Dataset content

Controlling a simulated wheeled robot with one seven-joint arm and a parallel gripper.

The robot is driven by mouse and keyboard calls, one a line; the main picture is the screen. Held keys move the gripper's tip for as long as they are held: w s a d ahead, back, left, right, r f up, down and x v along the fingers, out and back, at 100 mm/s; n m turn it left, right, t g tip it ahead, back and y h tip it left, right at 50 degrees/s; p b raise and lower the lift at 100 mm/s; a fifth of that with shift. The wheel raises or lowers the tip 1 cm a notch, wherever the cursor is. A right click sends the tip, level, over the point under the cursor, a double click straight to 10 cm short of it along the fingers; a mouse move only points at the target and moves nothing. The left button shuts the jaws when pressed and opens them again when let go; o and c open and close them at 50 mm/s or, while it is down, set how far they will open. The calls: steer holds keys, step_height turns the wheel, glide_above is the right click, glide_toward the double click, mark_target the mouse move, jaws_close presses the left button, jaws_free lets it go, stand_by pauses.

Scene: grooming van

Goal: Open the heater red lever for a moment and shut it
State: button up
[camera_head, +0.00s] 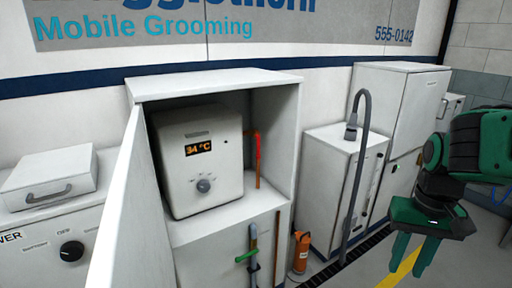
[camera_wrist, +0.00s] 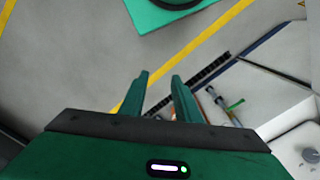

Problem description
Exactly as written, return every line of the listing, but not the pictures.

Response
Controlling a simulated wheeled robot with one seven-joint arm and a parallel gripper.

The robot is driven by mouse and keyboard calls, one a line; the main picture is the screen. Held keys move the gripper's tip for as long as they are held: w s a d ahead, back, left, right, r f up, down and x v along the fingers, out and back, at 100 mm/s; n m turn it left, right, t g tip it ahead, back and y h tip it left, right at 50 degrees/s; p b raise and lower the lift at 100 mm/s; a fifth of that with shift. The wheel raises or lowers the tip 1 cm a notch, wherever the cursor is. A right click sends the tip, level, over the point under the cursor, a double click straight to 10 cm short of it along the fingers; a mouse move only points at the target and moves nothing. The left button shuts the jaws when pressed and opens them again when let go; o and c open and close them at 50 mm/s or, while it is down, set how far they will open. The calls: steer holds keys, step_height turns the wheel, glide_above is the right click, glide_toward the double click, mark_target the mouse move, jaws_close presses the left button, jaws_free lets it go, stand_by pauses.

Scene: grooming van

Goal: Open the heater red lever for a moment and shut it
State: button up
[camera_head, +0.00s] 
[camera_wrist, +0.00s] 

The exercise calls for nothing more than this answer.